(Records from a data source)

* * *

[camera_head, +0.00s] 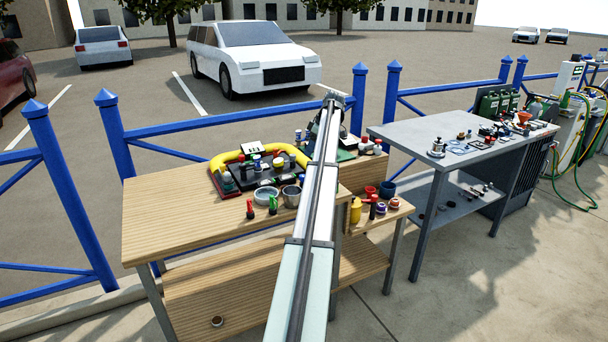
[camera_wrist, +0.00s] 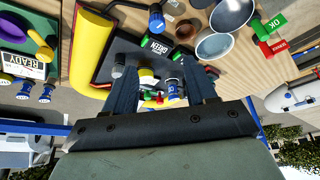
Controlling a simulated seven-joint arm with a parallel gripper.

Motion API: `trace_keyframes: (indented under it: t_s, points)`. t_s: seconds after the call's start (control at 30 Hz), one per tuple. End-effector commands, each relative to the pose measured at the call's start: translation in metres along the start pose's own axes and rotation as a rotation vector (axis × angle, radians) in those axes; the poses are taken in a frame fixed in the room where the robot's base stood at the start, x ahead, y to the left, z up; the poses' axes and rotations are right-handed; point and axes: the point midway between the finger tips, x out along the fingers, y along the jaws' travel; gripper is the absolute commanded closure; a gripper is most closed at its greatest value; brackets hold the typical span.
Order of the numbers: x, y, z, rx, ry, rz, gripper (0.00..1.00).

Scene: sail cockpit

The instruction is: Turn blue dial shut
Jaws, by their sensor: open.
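My gripper (camera_wrist: 160,72) is open in the wrist view, its two dark fingers spread with nothing clamped between them. A small blue dial or knob (camera_wrist: 174,91) with white marks shows between the fingers, nearer the right finger. A yellow-and-white piece (camera_wrist: 147,78) is beside it. Another blue knob (camera_wrist: 156,18) stands farther off, near a green tag, so I cannot tell for certain which is the task's dial. In the head view my arm covers part of the workbench, and the fingers cannot be made out.
A yellow padded tube (camera_wrist: 92,45) curves around the dark panel (camera_wrist: 125,55). Metal bowls (camera_wrist: 213,45) and green and red tags stand nearby. A green board (camera_wrist: 22,60) with a READY sign is at left. The wooden bench (camera_head: 165,215) is bare at its left; a grey table (camera_head: 400,135) stands right.

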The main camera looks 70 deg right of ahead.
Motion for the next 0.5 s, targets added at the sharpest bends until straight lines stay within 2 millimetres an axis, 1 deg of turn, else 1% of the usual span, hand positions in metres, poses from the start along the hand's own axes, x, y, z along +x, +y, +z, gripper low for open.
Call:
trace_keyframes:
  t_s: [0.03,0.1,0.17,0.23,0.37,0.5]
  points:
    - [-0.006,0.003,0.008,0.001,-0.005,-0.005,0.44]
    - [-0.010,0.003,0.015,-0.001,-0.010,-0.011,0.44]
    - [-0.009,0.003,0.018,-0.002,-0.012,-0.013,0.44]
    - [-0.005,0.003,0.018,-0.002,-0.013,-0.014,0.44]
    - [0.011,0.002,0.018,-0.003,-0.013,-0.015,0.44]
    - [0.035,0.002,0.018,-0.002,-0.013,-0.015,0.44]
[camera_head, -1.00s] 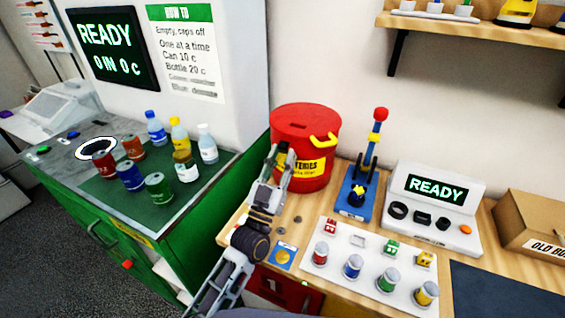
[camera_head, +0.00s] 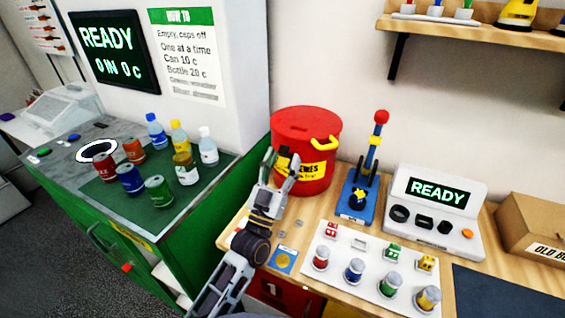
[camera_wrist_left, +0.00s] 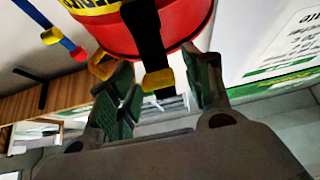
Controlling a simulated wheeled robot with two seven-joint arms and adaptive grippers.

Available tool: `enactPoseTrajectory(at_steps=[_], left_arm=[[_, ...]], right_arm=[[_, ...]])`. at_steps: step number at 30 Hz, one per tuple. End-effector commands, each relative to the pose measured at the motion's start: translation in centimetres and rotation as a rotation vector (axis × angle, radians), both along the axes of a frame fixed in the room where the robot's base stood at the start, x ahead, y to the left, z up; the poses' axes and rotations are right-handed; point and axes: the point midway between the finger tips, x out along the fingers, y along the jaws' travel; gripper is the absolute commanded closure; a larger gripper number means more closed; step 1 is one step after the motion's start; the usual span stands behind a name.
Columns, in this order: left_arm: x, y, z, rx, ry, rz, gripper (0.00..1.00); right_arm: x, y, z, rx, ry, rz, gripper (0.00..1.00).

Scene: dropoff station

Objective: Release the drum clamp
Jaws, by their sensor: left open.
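The red drum (camera_head: 306,125) with a yellow label and a yellow side handle (camera_head: 325,143) stands at the back of the wooden bench. In the left wrist view, the drum (camera_wrist_left: 125,40) fills the top. A black strap or lever (camera_wrist_left: 148,40) with a yellow tip (camera_wrist_left: 158,80) runs down over it; I cannot tell if this is the clamp. My left gripper (camera_head: 281,162) is open in front of the drum's left side. In the wrist view its fingers (camera_wrist_left: 160,92) are apart on either side of the yellow tip; contact is unclear. My right gripper is not seen.
Right of the drum stands a blue lever device (camera_head: 359,190) with a red knob. A white tray (camera_head: 330,268) with several small cans lies in front, and a white READY unit (camera_head: 435,215) is to the right. The green counter (camera_head: 215,180) with cans and bottles is at left.

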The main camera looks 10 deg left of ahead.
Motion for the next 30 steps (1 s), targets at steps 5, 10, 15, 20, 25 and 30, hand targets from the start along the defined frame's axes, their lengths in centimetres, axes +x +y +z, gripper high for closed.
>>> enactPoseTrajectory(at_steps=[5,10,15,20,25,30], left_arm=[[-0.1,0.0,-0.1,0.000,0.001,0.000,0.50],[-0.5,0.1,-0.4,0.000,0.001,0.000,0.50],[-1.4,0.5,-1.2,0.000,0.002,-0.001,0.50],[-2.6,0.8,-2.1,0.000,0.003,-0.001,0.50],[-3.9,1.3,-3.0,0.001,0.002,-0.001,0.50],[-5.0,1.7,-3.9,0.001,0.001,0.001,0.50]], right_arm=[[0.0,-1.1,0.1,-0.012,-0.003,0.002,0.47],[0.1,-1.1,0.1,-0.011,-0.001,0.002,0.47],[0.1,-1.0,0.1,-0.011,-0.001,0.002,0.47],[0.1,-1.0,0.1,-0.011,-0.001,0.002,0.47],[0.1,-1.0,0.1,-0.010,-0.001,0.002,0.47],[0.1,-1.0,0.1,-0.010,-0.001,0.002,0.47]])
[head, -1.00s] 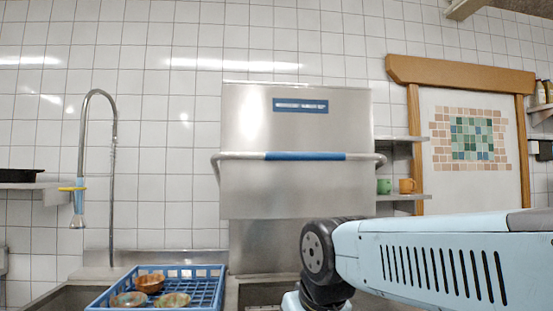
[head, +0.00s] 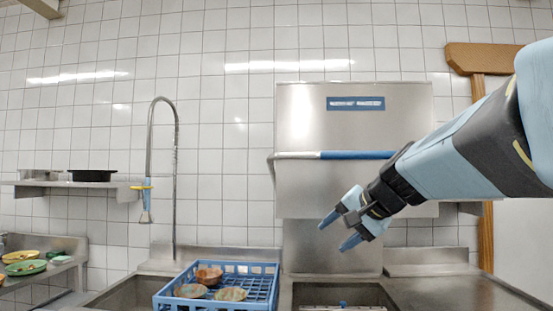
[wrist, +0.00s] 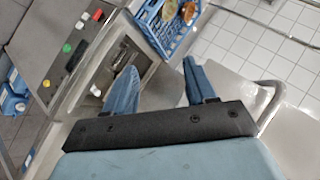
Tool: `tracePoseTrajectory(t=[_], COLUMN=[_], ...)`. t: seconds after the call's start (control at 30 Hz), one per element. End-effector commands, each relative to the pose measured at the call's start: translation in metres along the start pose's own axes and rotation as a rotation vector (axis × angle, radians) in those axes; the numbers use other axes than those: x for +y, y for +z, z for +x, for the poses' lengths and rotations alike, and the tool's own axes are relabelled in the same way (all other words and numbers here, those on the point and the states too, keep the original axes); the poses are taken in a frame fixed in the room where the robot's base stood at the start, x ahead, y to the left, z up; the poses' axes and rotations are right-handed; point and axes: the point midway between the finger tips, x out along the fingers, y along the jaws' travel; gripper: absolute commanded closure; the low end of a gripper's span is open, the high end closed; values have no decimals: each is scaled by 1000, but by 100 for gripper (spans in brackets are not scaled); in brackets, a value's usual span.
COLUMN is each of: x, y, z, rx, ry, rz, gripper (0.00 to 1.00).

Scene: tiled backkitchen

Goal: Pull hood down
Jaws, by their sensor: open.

* * *

Return each full line of the entries that contains the word "Scene".

| Solution for this problem |
Scene: sail cockpit
Scene: dropoff station
Scene: tiled backkitchen

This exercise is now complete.